Inhaftierte Journalisten: 20 Quadratmeter Beton
Vor 100 Tagen wurden zehn Mitarbeiter der “Cumhuriyet“ verhaftet. Im Gefängnis Istanbul-Silivri werden ihre Rechte aufs Schwerste verletzt.
Unsere zehn Cumhuriyet-Kollegen, die sich seit 100 Tagen in Untersuchungshaft befinden, wurden noch nicht verurteilt – bestraft werden sie aber bereits. Mit einer Reihe von Rechtsverletzungen wird nicht nur ihre Meinungs- und Pressefreiheit eingeschränkt, auch ihr Recht auf Kommunikation mit der Außenwelt wird aufs Schwerste verletzt.

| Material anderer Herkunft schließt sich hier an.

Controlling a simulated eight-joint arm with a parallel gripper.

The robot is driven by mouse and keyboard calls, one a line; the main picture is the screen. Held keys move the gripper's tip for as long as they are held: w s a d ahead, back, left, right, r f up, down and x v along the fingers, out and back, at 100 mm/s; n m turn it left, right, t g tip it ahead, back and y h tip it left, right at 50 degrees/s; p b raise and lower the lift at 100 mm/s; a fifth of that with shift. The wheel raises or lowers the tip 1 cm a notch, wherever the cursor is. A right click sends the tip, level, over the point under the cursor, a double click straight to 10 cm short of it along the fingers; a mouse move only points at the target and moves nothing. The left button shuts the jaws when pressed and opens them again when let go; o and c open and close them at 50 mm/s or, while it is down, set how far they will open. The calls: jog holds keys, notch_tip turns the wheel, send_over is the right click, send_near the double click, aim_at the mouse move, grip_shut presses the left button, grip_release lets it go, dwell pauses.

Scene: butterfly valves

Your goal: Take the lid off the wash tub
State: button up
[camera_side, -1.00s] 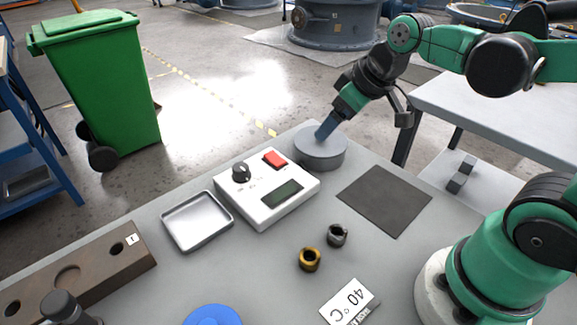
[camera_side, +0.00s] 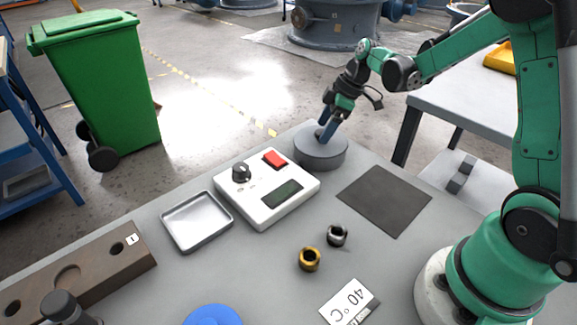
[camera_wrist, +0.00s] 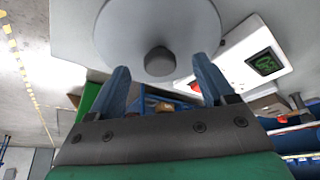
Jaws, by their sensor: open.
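The wash tub (camera_side: 321,161) is a grey round tub at the far corner of the bench. Its flat grey lid (camera_side: 309,143) is on top. In the wrist view the lid (camera_wrist: 125,27) is a grey disc with a dark round knob (camera_wrist: 159,61) at its middle. My gripper (camera_side: 326,134) is open, with its blue fingers at the lid. In the wrist view the fingers of my gripper (camera_wrist: 160,78) stand apart on either side of the knob's line, with the knob just beyond the tips. I cannot tell whether the fingertips touch the lid.
A white control box (camera_side: 263,205) with a red switch, black dial and display stands close beside the tub. A metal tray (camera_side: 197,221), a dark mat (camera_side: 384,200), a brass ring (camera_side: 309,259) and a steel ring (camera_side: 337,235) lie nearer. The bench edge is just behind the tub.

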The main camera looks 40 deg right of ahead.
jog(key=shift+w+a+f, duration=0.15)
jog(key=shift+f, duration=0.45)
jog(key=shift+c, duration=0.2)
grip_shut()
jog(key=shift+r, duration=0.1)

Ihnen wird untersagt, Briefe zu verschicken. Als Begründung für diese Einschränkungen werden die im Rahmen des Ausnahmezustands geltenden Notstandsdekrete angeführt. Dabei gibt es in diesen Dekreten keine offizielle Regulierungen, die diese Haftbedingungen rechtfertigen.

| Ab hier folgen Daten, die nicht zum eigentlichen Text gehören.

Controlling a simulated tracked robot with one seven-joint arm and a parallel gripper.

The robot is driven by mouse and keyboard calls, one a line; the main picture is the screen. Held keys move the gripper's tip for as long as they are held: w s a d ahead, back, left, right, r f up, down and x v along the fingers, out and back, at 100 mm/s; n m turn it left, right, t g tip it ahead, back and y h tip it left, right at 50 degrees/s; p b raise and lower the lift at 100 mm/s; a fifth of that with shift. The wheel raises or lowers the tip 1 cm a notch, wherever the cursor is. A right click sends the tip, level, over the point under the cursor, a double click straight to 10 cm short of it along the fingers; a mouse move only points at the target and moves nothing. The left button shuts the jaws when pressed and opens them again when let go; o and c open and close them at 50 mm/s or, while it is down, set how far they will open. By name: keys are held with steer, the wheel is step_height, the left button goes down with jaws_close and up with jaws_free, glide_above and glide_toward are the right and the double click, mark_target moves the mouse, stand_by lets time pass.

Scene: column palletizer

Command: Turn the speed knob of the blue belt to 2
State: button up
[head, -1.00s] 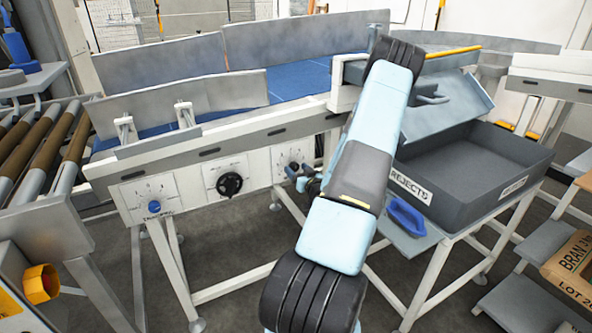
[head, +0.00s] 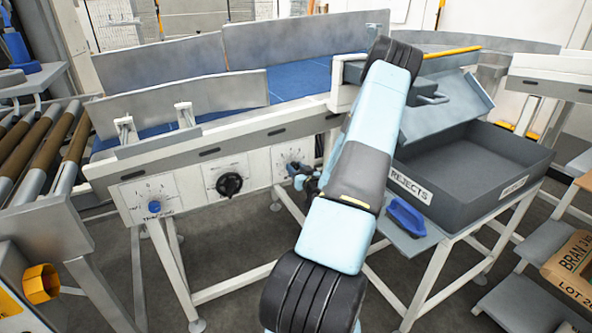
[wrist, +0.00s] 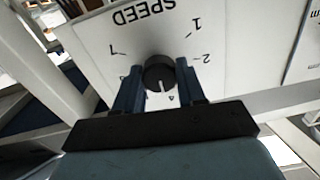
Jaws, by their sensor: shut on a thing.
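The speed knob (wrist: 154,70) is black and round with a white pointer line, on a white panel marked SPEED (wrist: 143,13). The wrist view shows the panel upside down. The pointer aims down in the picture, close to the 4 mark and away from the 2 (wrist: 206,58). My gripper (wrist: 160,75) is shut on the knob, with one blue finger on each side. The right finger hides part of the dial. In the head view my gripper (head: 302,178) is at the rightmost panel under the blue belt (head: 300,82), and the knob is hidden there.
Two more panels to the left carry a black knob (head: 229,184) and a blue knob (head: 154,207). A dark REJECTS bin (head: 475,170) and a blue object (head: 406,217) lie right of my arm. A roller conveyor (head: 40,155) stands at left.

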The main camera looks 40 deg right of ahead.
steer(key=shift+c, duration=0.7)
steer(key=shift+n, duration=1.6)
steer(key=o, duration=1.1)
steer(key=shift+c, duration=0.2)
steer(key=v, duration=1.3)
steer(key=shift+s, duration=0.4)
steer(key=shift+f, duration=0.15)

Stellen Sie sich vor, Sie dürfen nur zwei Stunden pro Woche Ihre Anwälte und Angehörigen sehen. Ziehen Sie eine Glaswand zwischen sich und ihnen hoch und denken Sie sich ein Telefon dazu. Eine Begegnung, bei der nach einer Stunde der Ton abgeschaltet wird und nur das Bild übrigbleibt.
Alle zwei Monate eine Umarmung
geboren 1987. Journalistin bei der Cumhuriyet, seit 2013 Gerichtsberichterstatterin. Coşkun schreibt über die Korruptionsermittlungen sowie die Ermittlungen gegen die Gülen-Bewegung und beschäftigt sich mit der Einschränkung der Pressefreiheit in der Türkei. Wegen ihrer Artikel laufen zahlreiche Gerichtsverfahren gegen Coşkun.

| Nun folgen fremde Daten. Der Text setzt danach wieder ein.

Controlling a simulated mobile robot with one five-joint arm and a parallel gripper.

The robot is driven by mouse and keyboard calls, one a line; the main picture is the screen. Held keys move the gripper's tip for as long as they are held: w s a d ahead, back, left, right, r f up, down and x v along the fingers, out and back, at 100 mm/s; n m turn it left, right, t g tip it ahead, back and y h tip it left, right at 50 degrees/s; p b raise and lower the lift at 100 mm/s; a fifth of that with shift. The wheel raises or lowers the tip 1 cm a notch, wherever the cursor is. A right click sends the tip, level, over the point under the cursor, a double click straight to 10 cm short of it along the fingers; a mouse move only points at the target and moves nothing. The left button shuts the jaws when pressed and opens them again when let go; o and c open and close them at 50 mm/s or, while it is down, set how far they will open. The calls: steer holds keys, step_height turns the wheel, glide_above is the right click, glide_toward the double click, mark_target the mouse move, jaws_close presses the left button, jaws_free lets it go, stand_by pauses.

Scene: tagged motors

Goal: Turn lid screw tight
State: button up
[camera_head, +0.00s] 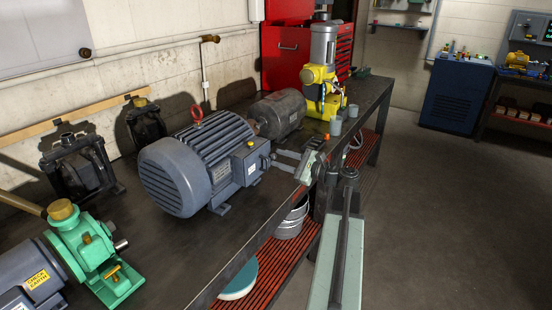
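A large grey finned motor (200,165) with a red lifting ring (197,118) sits on the bench. A grey box (250,163) with a small yellow mark is on its right side. No lid screw can be made out at this size. My gripper (277,159) comes in from the right, with its two fingers pointing left at the right side of that box. The fingers are seen apart at their bases. Their tips are close to the box, and I cannot tell whether they touch it or hold a small part there.
A green pump (90,250) stands at the front left. A brown-grey motor (279,112) and a yellow machine (322,85) stand behind. Small grey cups (336,126) are near the bench edge. A red shelf (275,262) lies below the bench (225,250). The floor at right is clear.

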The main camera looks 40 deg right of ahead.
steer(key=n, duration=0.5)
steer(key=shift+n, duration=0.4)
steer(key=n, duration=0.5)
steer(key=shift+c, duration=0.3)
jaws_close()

Alle 15 Tage dürfen Sie mit ihrer Familie telefonieren, allerdings wird die Gesprächszeit auf zehn Minuten beschränkt. Alle zwei Monate dürfen Sie Ihre Geliebten umarmen. Währenddessen werden Sie von einer Kamera aufgezeichnet, inklusive Tonaufnahme. Willkommen in Silivri!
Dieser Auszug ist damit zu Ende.